Robot episode records:
· · · · ·

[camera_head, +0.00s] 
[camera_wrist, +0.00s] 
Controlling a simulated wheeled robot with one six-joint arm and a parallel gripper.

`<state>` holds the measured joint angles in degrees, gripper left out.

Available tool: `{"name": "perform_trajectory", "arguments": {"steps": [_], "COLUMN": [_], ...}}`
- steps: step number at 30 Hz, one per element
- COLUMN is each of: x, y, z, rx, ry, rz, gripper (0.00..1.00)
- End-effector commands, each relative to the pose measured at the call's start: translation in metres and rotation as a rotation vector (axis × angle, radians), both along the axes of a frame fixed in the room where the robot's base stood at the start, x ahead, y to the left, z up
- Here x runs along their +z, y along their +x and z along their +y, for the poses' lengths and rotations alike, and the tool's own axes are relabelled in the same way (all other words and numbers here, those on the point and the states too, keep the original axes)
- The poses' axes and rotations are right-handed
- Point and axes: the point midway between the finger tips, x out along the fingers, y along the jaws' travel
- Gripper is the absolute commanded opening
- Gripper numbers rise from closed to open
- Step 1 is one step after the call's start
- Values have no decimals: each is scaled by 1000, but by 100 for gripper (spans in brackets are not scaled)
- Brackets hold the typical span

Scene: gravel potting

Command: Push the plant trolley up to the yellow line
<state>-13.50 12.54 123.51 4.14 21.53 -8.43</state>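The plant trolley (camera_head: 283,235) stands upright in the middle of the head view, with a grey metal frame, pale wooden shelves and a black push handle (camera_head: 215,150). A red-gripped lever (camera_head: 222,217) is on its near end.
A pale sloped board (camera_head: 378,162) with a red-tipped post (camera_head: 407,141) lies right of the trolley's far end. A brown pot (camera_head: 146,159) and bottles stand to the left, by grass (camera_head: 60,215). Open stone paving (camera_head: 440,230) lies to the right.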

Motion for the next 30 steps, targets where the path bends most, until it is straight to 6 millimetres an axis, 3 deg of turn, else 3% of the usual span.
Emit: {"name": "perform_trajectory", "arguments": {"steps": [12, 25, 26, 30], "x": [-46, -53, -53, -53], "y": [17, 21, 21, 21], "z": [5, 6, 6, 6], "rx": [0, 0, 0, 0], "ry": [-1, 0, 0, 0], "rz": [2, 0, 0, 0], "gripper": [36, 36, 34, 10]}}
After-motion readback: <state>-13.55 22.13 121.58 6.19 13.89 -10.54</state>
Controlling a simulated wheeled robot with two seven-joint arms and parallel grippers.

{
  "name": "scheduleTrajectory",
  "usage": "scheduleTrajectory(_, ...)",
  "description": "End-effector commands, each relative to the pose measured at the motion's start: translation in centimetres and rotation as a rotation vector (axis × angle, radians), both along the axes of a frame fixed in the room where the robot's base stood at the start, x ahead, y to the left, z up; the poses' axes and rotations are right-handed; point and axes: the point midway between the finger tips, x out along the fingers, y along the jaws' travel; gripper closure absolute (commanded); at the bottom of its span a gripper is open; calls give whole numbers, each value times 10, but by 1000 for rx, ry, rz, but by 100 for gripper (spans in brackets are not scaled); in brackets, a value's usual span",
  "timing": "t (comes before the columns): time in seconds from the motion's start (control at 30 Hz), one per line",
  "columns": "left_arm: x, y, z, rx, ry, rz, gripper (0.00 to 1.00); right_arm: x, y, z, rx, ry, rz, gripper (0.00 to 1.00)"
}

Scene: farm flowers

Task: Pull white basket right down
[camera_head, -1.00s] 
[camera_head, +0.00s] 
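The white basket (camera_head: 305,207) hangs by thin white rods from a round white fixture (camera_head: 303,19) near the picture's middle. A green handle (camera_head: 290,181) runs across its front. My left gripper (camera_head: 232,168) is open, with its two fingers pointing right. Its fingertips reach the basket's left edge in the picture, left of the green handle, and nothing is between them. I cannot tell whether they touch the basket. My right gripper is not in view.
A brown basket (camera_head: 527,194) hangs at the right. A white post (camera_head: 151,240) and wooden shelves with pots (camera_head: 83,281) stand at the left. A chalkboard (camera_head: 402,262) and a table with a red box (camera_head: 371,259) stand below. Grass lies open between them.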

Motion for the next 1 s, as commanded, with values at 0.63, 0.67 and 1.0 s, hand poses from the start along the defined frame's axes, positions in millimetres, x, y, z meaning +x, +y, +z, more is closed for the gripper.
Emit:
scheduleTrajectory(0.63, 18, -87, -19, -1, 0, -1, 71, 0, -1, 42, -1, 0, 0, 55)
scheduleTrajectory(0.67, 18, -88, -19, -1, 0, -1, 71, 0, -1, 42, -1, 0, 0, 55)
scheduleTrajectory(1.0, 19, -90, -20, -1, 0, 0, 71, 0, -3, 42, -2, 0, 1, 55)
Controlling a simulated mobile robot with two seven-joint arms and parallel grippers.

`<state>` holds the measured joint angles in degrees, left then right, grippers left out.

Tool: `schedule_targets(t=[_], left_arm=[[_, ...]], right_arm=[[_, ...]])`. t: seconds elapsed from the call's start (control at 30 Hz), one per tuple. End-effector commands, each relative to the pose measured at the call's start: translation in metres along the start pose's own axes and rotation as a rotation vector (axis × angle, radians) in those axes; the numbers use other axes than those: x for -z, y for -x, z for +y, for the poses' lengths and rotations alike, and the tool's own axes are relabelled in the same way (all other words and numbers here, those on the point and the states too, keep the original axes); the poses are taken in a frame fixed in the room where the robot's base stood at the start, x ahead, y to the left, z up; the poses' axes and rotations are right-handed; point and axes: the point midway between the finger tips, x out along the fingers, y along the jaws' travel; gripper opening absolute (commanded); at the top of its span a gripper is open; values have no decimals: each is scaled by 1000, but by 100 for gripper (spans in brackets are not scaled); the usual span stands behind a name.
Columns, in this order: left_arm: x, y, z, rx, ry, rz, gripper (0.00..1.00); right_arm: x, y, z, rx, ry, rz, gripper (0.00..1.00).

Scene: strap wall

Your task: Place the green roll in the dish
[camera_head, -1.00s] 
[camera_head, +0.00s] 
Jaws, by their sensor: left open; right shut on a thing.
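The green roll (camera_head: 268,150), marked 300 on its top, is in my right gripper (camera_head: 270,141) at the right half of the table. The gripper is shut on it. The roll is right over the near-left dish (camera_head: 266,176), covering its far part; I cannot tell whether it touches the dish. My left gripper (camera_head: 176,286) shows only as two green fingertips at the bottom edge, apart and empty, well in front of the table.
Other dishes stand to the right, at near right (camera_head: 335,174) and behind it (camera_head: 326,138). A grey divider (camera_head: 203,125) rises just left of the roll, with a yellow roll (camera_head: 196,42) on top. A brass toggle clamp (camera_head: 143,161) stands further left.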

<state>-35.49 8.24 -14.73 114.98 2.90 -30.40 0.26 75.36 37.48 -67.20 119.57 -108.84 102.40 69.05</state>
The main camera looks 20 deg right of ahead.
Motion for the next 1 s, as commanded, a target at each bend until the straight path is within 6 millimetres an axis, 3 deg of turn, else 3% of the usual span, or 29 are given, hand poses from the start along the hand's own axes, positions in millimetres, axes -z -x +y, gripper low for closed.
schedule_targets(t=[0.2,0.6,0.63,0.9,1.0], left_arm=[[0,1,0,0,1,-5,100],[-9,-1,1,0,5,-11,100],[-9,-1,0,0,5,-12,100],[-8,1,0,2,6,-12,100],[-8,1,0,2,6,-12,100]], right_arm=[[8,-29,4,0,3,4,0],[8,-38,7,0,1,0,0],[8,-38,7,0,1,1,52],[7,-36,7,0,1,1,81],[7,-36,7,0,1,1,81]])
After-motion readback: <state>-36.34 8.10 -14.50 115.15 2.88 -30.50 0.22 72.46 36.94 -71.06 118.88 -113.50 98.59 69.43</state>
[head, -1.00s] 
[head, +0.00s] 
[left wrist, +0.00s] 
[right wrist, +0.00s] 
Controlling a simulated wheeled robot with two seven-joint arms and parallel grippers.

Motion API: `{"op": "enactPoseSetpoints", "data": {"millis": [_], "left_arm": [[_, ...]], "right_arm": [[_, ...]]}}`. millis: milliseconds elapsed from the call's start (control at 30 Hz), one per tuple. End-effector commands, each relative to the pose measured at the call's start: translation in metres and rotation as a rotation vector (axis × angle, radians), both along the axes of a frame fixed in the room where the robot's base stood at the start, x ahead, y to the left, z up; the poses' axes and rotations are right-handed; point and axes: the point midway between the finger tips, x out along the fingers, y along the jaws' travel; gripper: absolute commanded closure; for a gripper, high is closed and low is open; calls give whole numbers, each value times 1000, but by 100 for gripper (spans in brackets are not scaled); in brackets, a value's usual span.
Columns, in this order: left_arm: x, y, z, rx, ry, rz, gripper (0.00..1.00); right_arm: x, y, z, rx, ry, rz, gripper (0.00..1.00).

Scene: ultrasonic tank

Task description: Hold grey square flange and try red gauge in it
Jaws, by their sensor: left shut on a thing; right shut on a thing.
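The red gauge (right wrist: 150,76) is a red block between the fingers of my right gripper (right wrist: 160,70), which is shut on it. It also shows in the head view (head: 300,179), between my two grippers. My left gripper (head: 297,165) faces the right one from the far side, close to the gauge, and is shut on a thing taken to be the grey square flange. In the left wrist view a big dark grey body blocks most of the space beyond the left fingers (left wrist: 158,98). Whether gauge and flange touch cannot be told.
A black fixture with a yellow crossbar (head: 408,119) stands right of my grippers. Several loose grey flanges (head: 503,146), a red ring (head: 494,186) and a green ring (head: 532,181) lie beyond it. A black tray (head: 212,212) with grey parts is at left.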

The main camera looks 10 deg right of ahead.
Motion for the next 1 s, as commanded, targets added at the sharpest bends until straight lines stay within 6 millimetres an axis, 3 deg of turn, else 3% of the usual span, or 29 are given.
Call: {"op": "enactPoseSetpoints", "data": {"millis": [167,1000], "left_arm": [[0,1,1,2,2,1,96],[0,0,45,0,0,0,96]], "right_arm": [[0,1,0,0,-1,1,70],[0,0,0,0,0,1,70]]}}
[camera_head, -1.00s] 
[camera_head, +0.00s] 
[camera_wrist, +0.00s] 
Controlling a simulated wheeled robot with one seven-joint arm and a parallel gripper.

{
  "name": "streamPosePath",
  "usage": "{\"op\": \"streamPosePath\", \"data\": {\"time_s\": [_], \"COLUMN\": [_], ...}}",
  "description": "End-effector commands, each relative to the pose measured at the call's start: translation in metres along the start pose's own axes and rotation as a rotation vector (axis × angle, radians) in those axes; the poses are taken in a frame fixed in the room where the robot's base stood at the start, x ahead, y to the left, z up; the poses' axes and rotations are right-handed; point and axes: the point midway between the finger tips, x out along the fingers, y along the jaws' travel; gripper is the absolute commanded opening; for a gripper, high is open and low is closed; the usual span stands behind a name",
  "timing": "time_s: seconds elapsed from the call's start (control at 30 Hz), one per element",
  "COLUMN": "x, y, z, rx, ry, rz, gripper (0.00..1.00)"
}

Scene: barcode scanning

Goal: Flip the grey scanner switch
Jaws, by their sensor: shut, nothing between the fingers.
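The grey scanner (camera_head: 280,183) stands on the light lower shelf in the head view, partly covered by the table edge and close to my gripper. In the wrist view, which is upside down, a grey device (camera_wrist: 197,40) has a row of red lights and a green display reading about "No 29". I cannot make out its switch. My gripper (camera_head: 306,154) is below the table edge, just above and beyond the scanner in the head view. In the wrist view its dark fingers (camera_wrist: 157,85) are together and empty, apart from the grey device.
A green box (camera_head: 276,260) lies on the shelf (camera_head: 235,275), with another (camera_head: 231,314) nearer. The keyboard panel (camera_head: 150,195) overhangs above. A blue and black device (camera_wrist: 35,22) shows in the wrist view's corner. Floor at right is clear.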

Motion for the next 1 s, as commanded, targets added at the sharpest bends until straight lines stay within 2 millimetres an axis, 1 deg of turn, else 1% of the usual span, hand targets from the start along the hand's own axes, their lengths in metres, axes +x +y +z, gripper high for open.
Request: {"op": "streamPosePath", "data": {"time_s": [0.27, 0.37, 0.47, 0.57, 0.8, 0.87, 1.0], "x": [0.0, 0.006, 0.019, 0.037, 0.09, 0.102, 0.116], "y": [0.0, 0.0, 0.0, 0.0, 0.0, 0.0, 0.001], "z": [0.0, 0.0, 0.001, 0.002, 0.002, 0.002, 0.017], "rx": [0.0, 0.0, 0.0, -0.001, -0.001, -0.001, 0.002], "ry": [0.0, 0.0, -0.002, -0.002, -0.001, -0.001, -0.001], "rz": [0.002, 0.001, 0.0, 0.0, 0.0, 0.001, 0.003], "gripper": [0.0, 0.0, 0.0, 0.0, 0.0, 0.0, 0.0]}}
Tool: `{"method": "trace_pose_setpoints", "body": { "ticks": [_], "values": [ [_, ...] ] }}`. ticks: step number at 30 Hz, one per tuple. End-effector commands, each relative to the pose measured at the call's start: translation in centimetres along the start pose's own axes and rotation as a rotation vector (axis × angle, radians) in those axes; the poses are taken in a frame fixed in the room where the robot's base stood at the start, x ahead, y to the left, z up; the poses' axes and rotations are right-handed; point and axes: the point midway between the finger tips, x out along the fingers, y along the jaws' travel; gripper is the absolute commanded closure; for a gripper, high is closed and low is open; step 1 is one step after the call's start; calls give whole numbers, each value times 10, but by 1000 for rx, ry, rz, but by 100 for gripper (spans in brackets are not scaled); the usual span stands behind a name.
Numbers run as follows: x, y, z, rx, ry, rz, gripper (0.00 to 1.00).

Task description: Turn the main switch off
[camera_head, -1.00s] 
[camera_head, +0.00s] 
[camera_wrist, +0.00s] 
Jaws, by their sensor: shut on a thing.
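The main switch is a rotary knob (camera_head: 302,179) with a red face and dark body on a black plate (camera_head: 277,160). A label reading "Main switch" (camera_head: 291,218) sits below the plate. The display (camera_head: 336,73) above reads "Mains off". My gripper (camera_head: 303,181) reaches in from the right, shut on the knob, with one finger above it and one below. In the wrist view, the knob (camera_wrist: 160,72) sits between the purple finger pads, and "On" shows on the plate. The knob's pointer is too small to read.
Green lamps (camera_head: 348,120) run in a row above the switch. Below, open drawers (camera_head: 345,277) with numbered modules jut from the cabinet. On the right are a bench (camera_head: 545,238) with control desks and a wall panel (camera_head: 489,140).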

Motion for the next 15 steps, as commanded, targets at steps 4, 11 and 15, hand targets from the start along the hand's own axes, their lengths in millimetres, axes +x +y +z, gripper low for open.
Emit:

· · · · ·

What is required: Return only the lines from the beginning of the material up to and including the line with "gripper left out.", exactly as written.

Reply to the exercise:
[camera_head, +0.00s] 
[camera_wrist, +0.00s] 
Controlling a simulated wheeled robot with one six-joint arm and a parallel gripper.

`<state>` holds the measured joint angles in degrees, gripper left out.

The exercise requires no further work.